The city of Spokane terminated a veteran fire captain last month for threatening a lower-ranking official and for keeping brass knuckles in a city vehicle and storing city-issued guns in a personal safe.

The captain is fighting back.

Kevin Smathers filed a $2.5 million claim this week with the city accusing his Spokane Fire Department bosses of retaliating against him for acting as a whistle-blower.

Smathers said the fire lieutenant, who filed a complaint against him, is the same man who he accused of driving city vehicles while drunk and, on one occasion, armed with a gun. The lieutenant’s name has been redacted from public records.

The firing and subsequent claim is the culmination of two years of back-and-forth accusations between the two men.

“I think it’s a clear case of retaliation against the captain who had the safety of his department and his community in mind,” said Smathers’ attorney Bob Dunn.

Smathers, who has worked for the fire department for 28 years, first reported the lieutenant drove a city vehicle while drunk in May 2011. His complaint said there was no response by Fire Chief Bobby Williams or Assistant Fire Chief Brian Schaeffer. Smathers reported a second drunk driving incident in November of 2011. That time the lieutenant was carrying his gun. He was placed on paid leave.

When the lieutenant returned to work, Smathers reported his relationship with the lieutenant was strained, according to an email sent to Williams in March. Smathers also wrote that a fellow employee had told him the lieutenant was looking for payback.

Dunn said that payback arrived in the form of a written complaint the lieutenant submitted, claiming Smathers had committed several weapons violations. The allegation prompted a six-month investigation.

Fire officials found a set of illegal brass knuckles in his city vehicle, which Smathers claims to have seized while investigating a fire. Smathers claimed he had stored them in his vehicle for safekeeping, then forgot that he’d left them there.
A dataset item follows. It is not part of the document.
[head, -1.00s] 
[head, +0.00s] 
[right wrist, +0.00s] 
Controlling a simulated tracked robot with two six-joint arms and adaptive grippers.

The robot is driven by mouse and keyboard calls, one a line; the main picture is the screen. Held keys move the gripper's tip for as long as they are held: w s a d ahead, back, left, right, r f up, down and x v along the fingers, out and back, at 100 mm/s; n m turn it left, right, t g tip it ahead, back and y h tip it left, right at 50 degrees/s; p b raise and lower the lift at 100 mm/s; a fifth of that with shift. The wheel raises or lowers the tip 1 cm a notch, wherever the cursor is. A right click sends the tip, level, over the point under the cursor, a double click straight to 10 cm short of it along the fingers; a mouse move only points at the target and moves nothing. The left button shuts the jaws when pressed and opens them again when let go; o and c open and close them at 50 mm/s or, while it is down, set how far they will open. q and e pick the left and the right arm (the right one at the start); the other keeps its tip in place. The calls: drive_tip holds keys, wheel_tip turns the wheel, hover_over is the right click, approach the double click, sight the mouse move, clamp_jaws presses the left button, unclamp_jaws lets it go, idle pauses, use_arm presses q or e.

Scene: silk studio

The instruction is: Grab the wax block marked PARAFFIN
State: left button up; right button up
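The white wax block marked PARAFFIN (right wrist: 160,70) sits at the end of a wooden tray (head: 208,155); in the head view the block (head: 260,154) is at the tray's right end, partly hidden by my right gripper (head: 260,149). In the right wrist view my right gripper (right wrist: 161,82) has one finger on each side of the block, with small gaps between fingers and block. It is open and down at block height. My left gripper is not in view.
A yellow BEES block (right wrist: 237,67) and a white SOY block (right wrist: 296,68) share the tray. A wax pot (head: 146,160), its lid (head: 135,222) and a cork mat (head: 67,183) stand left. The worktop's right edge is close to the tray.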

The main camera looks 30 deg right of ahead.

Investigators also found three city weapons in an unapproved personal safe he kept in his city vehicle or his home, according to the report. Smathers, an arson investigator, said there is no gun safe in the Special Investigations Unit office, and that he was forced to keep his weapons in a personal safe.

Smathers later sent the lieutenant an email from his personal account to the lieutenant’s personal account.

The lieutenant interpreted the email as a physical threat, according to the investigation.

“My mission for the remainder of my life is to pay you back for what you did,” Smathers wrote in the email. “Everything I do will be legal and above board; but it will be incredibly painful and life changing for you.”

Smathers said his use of a personal email account kept him from violating city law.

The fire department’s investigation of Smathers described the captain as a man who made his fellow employees uncomfortable. It cited an incident when Smathers began yelling at another employee. Smathers’ actions were so aggressive, according to the report, that they “caused nearby staff members to become fearful and evacuate the office.”

Dunn dismissed the reported behavior as having no bearing on the case.

“The stuff that they’re dragging up is to rationalize what he’d done,” Dunn said. “If he wasn’t a stellar firefighter, how did he become a captain?”

This story has been updated to reflect that the complaint the lieutenant made was not about the brass knuckles but about a different weapons violation.